**Task details**
Report every line in the listing that contains the string "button".

**Given data**

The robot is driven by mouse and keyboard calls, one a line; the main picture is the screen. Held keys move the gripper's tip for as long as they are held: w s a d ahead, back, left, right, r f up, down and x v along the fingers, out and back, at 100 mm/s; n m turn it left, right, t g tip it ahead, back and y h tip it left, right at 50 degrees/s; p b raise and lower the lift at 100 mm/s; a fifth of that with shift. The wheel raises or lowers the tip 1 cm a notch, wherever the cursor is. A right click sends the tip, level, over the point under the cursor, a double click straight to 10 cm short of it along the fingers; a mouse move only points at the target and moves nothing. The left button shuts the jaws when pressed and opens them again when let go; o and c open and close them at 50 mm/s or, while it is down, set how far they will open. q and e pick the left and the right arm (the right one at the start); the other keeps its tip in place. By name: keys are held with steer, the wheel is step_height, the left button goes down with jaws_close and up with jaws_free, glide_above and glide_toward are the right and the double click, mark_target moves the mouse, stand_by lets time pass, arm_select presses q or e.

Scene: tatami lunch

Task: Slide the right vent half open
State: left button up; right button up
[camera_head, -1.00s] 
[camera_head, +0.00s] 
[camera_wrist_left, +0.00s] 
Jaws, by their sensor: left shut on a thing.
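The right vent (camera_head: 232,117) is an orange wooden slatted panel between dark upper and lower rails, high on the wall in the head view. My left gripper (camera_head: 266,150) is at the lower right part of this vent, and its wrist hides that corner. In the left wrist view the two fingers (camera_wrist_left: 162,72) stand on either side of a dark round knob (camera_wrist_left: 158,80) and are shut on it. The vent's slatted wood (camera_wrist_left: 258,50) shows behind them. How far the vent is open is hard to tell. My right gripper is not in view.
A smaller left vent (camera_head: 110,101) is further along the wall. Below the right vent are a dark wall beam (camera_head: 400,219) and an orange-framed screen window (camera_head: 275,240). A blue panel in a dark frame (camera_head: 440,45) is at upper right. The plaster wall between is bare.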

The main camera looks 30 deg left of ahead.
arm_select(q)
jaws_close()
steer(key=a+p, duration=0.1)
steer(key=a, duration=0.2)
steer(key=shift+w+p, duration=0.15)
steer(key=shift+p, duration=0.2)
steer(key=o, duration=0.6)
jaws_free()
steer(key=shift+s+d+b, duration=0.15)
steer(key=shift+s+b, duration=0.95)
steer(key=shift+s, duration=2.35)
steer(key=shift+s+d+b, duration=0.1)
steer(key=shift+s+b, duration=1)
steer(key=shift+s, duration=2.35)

**Result of the exercise**
The robot is driven by mouse and keyboard calls, one a line; the main picture is the screen. Held keys move the gripper's tip for as long as they are held: w s a d ahead, back, left, right, r f up, down and x v along the fingers, out and back, at 100 mm/s; n m turn it left, right, t g tip it ahead, back and y h tip it left, right at 50 degrees/s; p b raise and lower the lift at 100 mm/s; a fifth of that with shift. The wheel raises or lowers the tip 1 cm a notch, wherever the cursor is. A right click sends the tip, level, over the point under the cursor, a double click straight to 10 cm short of it along the fingers; a mouse move only points at the target and moves nothing. The left button shuts the jaws when pressed and opens them again when let go; o and c open and close them at 50 mm/s or, while it is down, set how far they will open. q and e pick the left and the right arm (the right one at the start); the other keeps its tip in place. By name: keys are held with steer, the wheel is step_height, the left button goes down with jaws_close and up with jaws_free, glide_above and glide_toward are the right and the double click, mark_target moves the mouse, stand_by lets time pass, arm_select presses q or e.
State: left button up; right button up

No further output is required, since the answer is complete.